Friday, 27 August 2010

Contrasts

We are now in Leon for two nights. Not Lyon France. Now that would be a long cycle. And it´s spelt differently anyway! No, Leon Spain, past our half way point from Logrono to Santiago de Compostela. As I write this I´ve left Pauline sitting out in the midday sun guarding our bikes.
If you´re a city lover then the ones we have been to so far, Burgos and now Leon, are well worth a visit. Their medieval architeture in the old parts is something to behold, though Burgos is far prettier than Leon. We had a world of adventure getting from the campsite on the outskirts, to a large supermarket in town. There was zero provision for bicycles and we ended up going via goodness knows where.
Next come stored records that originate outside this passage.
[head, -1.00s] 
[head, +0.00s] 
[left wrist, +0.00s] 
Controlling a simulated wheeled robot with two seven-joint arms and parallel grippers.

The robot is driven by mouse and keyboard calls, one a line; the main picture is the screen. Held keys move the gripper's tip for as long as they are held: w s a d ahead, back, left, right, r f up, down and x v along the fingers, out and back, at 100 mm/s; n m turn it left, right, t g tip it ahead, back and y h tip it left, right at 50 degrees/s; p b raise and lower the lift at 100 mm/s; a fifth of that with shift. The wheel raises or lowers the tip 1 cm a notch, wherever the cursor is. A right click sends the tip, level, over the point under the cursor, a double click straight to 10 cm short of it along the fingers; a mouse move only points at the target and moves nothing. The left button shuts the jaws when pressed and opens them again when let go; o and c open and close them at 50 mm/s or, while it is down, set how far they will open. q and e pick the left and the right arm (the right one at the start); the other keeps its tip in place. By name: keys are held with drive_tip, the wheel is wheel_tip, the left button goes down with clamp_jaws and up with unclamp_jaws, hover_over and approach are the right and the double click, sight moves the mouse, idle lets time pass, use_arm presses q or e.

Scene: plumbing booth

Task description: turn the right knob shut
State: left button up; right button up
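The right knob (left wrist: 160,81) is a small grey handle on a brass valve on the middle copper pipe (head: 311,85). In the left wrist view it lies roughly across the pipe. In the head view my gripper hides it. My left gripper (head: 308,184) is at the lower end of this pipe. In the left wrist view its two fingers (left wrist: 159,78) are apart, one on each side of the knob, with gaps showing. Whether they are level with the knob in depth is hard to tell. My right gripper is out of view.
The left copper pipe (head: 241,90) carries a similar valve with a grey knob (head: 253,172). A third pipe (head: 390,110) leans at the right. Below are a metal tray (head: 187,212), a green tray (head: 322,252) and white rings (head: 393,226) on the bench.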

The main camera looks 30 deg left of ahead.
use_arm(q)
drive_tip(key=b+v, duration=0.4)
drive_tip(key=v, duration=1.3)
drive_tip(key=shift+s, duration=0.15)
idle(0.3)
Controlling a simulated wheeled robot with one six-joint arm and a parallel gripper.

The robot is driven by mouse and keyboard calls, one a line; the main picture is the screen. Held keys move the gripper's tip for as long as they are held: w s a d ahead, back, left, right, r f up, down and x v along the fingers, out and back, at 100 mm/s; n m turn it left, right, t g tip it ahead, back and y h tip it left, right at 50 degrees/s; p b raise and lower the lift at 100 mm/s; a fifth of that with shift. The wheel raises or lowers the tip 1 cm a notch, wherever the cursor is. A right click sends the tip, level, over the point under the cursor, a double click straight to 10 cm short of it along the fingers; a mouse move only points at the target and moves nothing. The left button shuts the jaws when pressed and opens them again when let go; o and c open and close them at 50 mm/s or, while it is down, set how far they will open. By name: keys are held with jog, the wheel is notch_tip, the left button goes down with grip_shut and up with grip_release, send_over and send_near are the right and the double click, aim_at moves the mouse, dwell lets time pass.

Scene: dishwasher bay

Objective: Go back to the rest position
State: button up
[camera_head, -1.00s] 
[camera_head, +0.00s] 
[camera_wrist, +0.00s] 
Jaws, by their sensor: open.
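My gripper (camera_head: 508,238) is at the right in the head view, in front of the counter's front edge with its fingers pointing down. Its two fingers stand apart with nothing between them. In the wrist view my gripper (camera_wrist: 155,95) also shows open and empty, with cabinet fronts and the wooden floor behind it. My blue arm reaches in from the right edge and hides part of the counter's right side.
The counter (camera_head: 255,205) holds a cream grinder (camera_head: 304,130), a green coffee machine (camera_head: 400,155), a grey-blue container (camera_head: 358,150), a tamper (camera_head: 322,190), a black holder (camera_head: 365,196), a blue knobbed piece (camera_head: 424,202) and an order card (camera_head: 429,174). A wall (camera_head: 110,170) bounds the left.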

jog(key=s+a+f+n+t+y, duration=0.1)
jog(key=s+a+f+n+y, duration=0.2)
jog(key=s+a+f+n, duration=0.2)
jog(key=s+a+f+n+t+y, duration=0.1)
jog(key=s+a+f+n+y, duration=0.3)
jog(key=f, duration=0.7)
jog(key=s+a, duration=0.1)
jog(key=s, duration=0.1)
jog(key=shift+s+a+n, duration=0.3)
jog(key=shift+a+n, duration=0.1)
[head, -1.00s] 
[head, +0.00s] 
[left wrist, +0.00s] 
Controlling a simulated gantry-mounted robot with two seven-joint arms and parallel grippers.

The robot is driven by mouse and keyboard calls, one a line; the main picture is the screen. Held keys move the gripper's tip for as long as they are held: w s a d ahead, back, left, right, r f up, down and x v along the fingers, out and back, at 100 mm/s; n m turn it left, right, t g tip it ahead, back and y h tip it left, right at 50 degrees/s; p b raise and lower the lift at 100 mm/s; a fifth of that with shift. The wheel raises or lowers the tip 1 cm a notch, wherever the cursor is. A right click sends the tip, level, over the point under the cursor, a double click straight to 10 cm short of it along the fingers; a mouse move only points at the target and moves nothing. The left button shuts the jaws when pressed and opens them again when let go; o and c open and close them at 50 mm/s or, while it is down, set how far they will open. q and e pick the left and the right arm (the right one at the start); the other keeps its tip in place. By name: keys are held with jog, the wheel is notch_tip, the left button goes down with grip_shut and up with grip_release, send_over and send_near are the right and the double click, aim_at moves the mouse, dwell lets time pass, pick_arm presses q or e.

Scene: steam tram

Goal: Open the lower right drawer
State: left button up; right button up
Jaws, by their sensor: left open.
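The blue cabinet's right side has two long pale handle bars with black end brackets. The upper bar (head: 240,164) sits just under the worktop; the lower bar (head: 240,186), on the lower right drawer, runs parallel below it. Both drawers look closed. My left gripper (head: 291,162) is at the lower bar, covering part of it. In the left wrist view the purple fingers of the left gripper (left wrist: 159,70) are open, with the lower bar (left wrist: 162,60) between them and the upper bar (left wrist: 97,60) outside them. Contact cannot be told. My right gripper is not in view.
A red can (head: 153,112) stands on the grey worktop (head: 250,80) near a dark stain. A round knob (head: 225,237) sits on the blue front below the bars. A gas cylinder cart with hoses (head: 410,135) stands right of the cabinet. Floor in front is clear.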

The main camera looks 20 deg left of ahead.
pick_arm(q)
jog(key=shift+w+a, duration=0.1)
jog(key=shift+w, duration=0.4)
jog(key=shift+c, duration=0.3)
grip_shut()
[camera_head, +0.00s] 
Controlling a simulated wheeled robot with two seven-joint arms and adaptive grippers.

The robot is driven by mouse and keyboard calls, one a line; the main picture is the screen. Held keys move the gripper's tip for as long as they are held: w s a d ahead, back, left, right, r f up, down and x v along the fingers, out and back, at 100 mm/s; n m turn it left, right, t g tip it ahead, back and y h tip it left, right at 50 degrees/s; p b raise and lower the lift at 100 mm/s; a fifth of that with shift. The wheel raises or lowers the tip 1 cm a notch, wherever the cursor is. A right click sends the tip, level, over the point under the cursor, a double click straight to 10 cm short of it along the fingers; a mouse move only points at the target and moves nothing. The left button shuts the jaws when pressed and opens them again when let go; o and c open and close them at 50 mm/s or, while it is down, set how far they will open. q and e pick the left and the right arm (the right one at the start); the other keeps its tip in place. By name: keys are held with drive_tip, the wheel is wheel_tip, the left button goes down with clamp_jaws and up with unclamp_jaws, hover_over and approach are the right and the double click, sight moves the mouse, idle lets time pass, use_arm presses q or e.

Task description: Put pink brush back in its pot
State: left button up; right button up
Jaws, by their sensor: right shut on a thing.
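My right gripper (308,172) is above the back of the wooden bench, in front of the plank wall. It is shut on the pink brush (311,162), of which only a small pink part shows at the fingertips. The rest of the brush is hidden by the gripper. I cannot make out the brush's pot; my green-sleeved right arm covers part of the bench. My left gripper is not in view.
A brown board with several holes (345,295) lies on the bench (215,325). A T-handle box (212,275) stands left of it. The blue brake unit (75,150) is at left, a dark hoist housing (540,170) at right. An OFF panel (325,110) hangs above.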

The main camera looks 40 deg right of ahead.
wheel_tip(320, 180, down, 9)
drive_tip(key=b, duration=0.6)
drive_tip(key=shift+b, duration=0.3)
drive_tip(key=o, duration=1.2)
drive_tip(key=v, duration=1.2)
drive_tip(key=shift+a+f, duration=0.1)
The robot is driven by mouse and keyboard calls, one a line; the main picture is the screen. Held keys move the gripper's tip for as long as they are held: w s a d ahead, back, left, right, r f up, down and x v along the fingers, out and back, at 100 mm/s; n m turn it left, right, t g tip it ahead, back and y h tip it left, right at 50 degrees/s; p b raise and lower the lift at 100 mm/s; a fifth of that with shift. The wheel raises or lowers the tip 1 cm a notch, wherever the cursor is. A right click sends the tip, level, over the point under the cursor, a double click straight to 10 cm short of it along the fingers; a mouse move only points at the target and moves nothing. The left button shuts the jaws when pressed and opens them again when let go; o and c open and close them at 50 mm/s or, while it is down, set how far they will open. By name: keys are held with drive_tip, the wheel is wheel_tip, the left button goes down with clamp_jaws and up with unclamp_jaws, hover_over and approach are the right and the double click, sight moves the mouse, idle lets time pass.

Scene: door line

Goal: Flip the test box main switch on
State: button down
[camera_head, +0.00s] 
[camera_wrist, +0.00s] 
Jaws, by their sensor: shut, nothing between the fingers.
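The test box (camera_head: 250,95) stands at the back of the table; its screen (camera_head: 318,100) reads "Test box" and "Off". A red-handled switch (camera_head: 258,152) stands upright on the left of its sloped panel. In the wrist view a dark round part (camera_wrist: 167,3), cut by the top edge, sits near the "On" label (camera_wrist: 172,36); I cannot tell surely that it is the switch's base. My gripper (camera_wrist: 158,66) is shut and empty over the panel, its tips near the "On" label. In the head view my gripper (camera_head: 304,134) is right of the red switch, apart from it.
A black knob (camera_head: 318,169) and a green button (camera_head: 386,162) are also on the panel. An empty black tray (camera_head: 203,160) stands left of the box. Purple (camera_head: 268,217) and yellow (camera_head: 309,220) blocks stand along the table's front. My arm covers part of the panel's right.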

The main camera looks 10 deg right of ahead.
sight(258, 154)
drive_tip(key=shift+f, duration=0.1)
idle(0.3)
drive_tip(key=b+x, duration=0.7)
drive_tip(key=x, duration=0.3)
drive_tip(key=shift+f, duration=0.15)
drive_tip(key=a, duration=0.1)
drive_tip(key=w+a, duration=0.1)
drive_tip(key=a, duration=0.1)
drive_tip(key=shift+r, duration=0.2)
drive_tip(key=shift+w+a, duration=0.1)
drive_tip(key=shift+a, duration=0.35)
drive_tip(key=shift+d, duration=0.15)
It was worth however, as next door to the supermarket was a McDonalds and we indulged in fries and coke!!
The countryside though is something of a stark contrast. As we cycled through vast areas of open agricultural land I am reminded in parts of being in California, such is the parched earth and scant number of trees, with the odd vineyard thrown in. Then within a few miles we would go through an ancient isolated village, some abandoned long ago, and the adobe brick built crumbling houses together with the smell of stagnant water reminded me more of India.
Our campsites have contrasted considerably too. Two days ago we met a couple who started walking the Camino in Geneva! They were of the opinion that the Spanish campsites are not well suited to the solo camper and had been appalled at some of the prices, and I had to agree. One of the things that is particularly annoying is that in two campsites so far we have been charged three Euros each for having a bicycle! This is the same charge if you have a motorbike, but, incredibly, if you bring a polluting car onto the campsite it works out cheaper than 2 bicycles!! On Sunday and Monday nights we will be staying in our first Albergues, so we will have a comparisom to make.
When I cycle at home I am acutely aware of the intolerence of car drivers toward cyclists. Here in Spain though it is a breath of fresh air. In Burgos, but sadly not in Leon, there were networks of purpose-made cycle ways, complete with their own direction signs and traffic lights. I also find that when I´m on a busy roundabout all the traffic gives way to cycles and at no point to date have I heard one person sound their horn, even when I make an obvious mistake.
As we cycle along many people spot the sea shell, the symbol of the Camino de Santiago, on the front of our barbags and shout ¨Bon Camino!¨ Which roughly means have a good Camino. Even car drivers will slow down beside you, wind their window down and wish you buen Camino. It really is quite uplifting. You never hear that in Scotland: ¨hey pal, have a good West Highland Way!¨
I am now getting more used to the intense heat and I´m more the colour of a fresh croissant than a boiled lobster! That said it stops at my ankles, above my knees and upper arms! We continue to set out at 7am as the sun is rising and regularly reach our destination by noon, then we can sit out the afternoon heat. We will soon have steep climbs ahead of us as we have to traverse two 1500m passes. Hopefully we will have cloudy breezy days to help us.
I guess I should sign off now and get back to Pauline cooking in the sun.
5 new pics on the Flickr site that go with this blog:

1 comment:

velocity-m said...

It sounds amazing :-) Henry sends his regards to you both from the lush and very warm garden!